(Extracted data entries)

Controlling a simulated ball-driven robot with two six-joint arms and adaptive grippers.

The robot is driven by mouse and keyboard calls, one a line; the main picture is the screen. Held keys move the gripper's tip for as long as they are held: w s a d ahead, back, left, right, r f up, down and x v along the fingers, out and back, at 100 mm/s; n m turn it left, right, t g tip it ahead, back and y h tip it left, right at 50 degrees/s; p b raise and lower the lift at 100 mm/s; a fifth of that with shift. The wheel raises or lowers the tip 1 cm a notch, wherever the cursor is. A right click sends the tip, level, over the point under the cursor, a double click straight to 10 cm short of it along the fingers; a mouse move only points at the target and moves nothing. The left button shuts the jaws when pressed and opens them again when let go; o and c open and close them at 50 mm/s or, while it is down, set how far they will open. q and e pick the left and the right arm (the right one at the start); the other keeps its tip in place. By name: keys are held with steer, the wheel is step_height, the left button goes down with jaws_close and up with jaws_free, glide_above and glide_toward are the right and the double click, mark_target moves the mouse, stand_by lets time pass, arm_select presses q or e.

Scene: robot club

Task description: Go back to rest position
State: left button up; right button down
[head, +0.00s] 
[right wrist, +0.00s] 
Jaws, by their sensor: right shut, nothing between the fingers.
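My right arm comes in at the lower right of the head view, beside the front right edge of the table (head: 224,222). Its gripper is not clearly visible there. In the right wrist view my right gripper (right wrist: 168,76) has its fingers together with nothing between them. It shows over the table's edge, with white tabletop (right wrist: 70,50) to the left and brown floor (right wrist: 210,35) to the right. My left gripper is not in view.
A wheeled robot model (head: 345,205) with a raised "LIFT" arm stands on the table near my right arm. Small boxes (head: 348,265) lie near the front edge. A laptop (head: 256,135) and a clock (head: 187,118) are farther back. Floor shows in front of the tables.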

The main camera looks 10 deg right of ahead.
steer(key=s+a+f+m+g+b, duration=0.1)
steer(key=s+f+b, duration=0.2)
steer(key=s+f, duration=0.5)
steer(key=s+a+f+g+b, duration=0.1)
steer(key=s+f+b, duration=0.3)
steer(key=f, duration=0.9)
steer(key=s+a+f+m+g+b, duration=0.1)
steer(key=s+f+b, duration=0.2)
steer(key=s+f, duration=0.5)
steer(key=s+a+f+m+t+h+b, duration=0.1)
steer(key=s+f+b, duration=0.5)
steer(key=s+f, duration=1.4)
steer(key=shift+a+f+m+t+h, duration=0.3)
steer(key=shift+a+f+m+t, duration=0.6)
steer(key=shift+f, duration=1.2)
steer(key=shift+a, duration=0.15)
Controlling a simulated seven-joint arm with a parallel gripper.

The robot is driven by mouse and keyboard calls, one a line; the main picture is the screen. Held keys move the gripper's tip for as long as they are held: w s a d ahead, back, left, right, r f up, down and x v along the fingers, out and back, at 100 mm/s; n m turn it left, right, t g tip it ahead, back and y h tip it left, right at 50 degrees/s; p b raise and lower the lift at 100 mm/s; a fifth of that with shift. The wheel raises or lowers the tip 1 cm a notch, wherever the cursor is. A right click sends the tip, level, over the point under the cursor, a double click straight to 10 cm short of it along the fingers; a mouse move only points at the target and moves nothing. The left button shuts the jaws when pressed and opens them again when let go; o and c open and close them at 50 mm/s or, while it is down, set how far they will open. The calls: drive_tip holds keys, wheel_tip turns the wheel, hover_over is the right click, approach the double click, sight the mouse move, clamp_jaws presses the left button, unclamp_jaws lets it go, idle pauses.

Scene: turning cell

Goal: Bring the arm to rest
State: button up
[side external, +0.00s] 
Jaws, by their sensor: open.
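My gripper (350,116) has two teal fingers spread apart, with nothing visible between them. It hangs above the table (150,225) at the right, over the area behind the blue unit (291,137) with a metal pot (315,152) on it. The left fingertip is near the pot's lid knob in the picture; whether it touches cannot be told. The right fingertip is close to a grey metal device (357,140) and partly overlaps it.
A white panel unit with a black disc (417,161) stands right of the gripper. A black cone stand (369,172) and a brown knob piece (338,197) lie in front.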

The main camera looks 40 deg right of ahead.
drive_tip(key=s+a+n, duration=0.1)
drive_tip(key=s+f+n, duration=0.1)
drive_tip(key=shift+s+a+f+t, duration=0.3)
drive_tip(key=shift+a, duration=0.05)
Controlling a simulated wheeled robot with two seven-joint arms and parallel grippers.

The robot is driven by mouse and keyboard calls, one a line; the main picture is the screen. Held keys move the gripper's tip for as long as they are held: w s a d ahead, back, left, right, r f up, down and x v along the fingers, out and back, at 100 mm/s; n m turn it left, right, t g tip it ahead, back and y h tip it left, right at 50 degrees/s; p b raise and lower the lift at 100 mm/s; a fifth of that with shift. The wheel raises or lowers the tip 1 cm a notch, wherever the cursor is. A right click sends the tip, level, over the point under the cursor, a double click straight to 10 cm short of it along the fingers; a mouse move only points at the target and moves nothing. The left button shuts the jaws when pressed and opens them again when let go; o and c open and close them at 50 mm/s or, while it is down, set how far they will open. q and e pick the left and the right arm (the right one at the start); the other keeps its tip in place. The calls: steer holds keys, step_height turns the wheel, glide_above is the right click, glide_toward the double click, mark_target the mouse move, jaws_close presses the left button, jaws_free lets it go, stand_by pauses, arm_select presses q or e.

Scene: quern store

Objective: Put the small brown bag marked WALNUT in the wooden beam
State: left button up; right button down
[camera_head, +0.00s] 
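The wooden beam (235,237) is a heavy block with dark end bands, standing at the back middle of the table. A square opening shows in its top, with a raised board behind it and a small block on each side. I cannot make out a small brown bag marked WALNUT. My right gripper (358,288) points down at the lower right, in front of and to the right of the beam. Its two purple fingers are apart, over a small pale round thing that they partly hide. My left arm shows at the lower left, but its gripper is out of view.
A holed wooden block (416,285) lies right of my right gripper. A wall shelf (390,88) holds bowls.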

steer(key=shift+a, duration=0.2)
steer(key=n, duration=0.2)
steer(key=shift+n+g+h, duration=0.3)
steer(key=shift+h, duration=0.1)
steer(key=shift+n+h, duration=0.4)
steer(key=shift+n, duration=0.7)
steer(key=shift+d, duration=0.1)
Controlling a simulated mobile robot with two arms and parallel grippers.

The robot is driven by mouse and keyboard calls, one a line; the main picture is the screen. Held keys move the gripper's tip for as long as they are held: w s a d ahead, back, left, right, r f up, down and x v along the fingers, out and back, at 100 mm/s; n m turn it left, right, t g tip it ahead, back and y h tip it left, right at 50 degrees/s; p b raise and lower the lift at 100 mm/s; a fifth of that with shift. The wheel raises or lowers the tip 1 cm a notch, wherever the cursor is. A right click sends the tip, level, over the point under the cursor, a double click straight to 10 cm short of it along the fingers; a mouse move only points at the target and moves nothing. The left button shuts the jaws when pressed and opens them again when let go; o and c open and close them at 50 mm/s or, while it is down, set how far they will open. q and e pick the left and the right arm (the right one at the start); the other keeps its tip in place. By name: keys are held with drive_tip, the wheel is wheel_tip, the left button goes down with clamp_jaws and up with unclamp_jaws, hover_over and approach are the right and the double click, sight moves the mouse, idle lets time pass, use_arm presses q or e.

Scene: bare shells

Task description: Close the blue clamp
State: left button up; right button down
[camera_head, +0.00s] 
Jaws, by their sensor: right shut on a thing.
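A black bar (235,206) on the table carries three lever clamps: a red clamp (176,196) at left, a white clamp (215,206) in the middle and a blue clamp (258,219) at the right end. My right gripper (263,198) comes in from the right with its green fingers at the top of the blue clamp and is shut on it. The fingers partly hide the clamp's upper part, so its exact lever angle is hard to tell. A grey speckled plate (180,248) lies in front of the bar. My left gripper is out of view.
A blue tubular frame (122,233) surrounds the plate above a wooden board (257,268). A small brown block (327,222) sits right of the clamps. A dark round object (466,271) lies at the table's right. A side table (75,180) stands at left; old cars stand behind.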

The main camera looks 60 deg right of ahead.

▶ [Task statement] State the number of lines in these entries that include the string "description". Provide nothing beyond that number.

▶ [Answer below] 2